Sun, Nov 11, 2018 - Page 14 News List

Oil’s rapid descent increases pressure as OPEC to gather

OVERSUPPLY:Producers were pumping as much oil as possible to dampen the effects of US sanctions on Iran, but Trump’s waivers have exacerbated a glut


It is all eyes on OPEC as US oil prices fell for 10 consecutive days, wiping out any gains for the year.

Futures in New York slid 0.8 percent to settle at US$60.19 per barrel on Friday, a day after falling into a bear market on concerns growing supplies will overwhelm the market as the US offered several nations waivers to continue buying Iranian oil.

The plunge is expected to push OPEC and its allies into a corner as they were to gather in a highly anticipated meeting this weekend that could yield a signal on future production cuts.


“The Iranian sanctions were supposed to be a game-changer in the market,” Scotiabank commodities strategist Michael Loewen said in Toronto.

Producers have been “attempting to pump as much oil as possible right now to soften the blow of those Iranian sanctions, yet [US President Donald] Trump comes out and gives waivers,” he said.


Crude’s slump from its peak early last month to more than US$76 per barrel came as US production is at a record, OPEC output is at the highest since 2016, more Iranian crude might make it to market then previously thought and demand growth remains a concern.

West Texas Intermediate futures fell 4.7 percent this week.

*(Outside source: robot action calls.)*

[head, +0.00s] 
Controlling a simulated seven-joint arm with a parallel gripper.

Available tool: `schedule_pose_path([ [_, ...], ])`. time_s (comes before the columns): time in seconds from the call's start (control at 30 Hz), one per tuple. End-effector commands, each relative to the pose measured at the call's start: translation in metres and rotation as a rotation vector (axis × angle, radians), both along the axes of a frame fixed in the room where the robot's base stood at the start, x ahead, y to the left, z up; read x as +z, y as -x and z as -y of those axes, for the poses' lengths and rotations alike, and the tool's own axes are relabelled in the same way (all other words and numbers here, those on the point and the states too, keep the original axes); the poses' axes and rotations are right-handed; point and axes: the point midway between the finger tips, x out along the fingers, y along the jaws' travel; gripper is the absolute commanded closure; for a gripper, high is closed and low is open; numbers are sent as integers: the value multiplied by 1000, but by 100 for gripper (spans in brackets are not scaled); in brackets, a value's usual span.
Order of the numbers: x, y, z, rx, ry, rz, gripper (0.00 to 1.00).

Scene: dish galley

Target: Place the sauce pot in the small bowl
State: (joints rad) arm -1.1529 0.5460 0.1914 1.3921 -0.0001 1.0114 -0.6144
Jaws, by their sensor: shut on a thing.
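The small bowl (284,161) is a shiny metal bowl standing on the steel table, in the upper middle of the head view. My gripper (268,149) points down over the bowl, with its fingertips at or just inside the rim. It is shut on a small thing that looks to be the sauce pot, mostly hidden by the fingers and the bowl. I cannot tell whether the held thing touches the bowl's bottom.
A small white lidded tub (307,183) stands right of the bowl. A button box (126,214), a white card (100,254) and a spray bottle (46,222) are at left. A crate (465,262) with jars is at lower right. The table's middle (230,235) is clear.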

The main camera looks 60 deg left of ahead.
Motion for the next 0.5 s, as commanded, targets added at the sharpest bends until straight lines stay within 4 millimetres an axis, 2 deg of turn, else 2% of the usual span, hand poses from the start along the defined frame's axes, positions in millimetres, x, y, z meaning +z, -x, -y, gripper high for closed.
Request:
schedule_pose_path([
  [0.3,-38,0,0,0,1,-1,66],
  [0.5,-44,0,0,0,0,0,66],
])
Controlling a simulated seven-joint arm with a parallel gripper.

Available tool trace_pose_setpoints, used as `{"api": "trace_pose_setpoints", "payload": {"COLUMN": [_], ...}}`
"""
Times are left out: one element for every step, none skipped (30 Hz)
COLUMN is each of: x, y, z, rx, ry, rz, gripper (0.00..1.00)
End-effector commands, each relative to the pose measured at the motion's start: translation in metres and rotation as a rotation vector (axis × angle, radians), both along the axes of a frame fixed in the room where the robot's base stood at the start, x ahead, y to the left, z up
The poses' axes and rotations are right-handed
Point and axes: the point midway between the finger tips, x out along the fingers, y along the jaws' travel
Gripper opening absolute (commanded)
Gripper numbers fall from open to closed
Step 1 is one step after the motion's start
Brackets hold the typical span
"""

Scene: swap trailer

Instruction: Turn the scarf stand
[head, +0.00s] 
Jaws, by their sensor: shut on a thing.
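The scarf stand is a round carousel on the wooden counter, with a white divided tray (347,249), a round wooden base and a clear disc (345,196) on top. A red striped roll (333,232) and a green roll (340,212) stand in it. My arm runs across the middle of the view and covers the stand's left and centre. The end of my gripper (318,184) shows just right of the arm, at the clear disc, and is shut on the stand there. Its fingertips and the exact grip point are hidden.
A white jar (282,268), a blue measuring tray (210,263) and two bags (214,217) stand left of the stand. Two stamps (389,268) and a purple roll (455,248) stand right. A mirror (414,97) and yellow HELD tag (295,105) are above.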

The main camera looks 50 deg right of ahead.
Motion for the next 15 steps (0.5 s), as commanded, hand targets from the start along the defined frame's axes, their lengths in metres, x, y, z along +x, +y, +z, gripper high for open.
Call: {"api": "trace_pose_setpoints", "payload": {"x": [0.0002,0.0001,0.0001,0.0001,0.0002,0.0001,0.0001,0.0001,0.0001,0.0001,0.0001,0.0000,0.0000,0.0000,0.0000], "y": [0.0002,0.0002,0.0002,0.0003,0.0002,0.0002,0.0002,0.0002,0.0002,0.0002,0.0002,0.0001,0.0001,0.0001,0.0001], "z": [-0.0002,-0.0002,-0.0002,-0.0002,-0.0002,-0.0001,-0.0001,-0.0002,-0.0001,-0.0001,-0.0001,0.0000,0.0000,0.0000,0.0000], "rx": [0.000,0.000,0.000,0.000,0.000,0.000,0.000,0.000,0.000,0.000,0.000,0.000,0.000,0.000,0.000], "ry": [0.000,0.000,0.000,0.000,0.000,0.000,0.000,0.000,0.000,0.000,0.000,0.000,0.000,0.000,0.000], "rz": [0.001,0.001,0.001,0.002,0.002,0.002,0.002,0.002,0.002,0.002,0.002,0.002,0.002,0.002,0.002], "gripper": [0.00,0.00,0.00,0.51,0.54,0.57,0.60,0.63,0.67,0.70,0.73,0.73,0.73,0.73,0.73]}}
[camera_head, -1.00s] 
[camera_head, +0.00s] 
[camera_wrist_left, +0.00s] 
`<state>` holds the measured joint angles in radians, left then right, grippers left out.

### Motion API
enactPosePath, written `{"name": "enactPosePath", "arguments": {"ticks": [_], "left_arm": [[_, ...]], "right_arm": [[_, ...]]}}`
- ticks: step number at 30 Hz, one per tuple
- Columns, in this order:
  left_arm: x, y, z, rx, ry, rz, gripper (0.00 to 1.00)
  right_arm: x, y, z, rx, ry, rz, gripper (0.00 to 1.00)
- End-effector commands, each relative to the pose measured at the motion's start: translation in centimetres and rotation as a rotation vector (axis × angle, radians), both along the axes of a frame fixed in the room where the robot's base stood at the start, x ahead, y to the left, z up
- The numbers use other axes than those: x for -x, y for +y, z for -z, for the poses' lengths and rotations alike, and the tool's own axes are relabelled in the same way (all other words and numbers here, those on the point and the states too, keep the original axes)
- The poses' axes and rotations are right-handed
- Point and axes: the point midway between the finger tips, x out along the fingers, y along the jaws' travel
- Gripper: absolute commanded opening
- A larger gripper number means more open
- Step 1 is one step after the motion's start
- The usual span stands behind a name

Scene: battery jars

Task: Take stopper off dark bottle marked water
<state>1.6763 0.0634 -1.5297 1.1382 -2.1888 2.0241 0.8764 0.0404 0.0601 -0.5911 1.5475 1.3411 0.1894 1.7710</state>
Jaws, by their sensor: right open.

Total volume traded was on Friday about 44 percent above the 100-day average, while a measure of oil market volatility jumped to the highest level since late 2016.

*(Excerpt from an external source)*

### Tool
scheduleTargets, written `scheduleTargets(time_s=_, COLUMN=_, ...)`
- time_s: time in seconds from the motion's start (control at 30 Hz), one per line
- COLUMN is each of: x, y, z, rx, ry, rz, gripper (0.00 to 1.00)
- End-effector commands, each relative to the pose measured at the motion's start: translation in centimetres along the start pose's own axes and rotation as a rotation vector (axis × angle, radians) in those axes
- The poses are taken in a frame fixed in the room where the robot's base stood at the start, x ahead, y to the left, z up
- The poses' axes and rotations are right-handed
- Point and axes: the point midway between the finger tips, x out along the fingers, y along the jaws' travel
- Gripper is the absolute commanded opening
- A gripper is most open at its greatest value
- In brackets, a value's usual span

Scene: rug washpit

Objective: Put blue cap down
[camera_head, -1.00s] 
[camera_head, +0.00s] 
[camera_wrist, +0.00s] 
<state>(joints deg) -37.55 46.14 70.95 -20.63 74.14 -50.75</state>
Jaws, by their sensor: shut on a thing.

Brent futures for January settlement fell US$0.47 to end the session at US$70.18 per barrel on the London-based ICE Futures Europe exchange, the lowest since April 9.

The global benchmark crude traded at a US$9.82 premium to West Texas Intermediate for January settlement.


A potential agreement by OPEC to return to output cuts would mark the second production U-turn for the group this year.

For Saudi Arabia — the world’s biggest crude exporter — it would be the third time in the past few years that the kingdom has delivered a supply surge, only to quickly backtrack on it.

In other commodities trading, natural gas prices jumped 5 percent to US$3.72 per 1,000 cubic feet. That helped gas companies stem their losses.

Heating oil was little changed at US$2.17 per gallon and wholesale gasoline fell 1.4 percent to US$1.62 per gallon.

Gold fell 0.3 percent to US$1,208.60 per ounce, while silver lost 2 percent to US$14.14 per ounce and copper slid 1.9 percent to US$2.68 per pound.